It will ask for the value in the hex. (Of course, you could save the hex dump and get Python to count it out for you, but I'll leave that up to you.) It then flips it to Big Endian, converts it to decimal (as you did at the console in the preceding exercise), and then does the time conversion.

This simple technique of counting 68 bytes to find the timestamp is a good way of demonstrating how easy it is to extract these values from the raw blockchain data.

Number of Transactions

You can use the same technique to enumerate the number of transactions that are in the block. This number is right after the end of the block header and is stored in Internal Byte Order format.

Directly after the header ends (remember it's 80 bytes or 160 characters long), you'll find a marker FD. The 2 bytes immediately after FD are the number of transactions in the block. However, because they are in Internal Byte Order, you need to do some moving around to be able to decode the value. Follow these steps:

  1. Browse back to the raw block you were looking at previously: http://bit.ly/2xcEmP5.
  2. To make your life easier, copy and paste a few lines of hex that you ascertain by eye is about 200 or so characters. This will ensure that you have the 160 characters of header and the following bytes that you need for the number of transactions.
  3. Use HxD or your chosen hex editor to count the 160 characters to the end of the block. (Remember that you need to have the View image Offset Base menu option set to Decimal.)

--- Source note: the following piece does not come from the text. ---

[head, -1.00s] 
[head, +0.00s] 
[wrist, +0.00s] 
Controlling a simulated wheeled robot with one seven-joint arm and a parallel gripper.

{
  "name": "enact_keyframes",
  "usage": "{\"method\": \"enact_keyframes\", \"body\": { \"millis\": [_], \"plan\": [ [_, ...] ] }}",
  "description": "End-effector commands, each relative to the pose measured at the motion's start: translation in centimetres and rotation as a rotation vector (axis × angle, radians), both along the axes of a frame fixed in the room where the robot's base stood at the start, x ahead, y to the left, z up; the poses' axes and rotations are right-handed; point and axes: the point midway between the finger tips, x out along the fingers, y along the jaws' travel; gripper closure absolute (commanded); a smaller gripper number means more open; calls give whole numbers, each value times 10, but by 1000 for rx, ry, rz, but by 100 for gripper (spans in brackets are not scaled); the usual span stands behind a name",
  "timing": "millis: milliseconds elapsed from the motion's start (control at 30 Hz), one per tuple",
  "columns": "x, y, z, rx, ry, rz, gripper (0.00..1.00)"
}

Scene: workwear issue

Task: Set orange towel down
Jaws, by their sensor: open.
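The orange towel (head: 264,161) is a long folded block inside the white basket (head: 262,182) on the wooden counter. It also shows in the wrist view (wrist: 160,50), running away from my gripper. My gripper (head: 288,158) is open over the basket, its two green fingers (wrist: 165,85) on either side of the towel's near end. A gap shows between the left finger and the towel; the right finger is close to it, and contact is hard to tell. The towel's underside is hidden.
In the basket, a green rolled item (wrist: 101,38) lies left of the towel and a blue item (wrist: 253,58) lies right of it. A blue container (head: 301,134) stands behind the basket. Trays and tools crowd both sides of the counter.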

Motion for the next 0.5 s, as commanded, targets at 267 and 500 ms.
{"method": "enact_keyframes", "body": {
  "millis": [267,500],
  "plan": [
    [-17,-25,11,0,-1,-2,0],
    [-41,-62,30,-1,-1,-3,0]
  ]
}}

    Figure 3-16 shows the count, and Figure 3-17 shows the value that starts with the FD marker.

    Screenshot illustration of counting 80 bytes.

    Figure 3-16: Counting 80 bytes.

    Screenshot illustration of a number of transactions bytes prefixed FD.

    Figure 3-17: Number of transactions bytes prefixed FD.

    You now have the following value:

    0704
  4. To interpret this value correctly, leave the value of each byte in order but reverse the bytes as follows:
    0407
  5. Use the int Python command to change this value into its decimal equivalent, as follows:
    >>> int("0407", 16)
    This gives you a value of 1031, or 1031 transactions in this block.

Block Height

When conducting an investigation, the investigator will often stumble across a block number, which is also referred to as the block height. Going back to our LEGO® analogy, this is the number of blocks above block zero.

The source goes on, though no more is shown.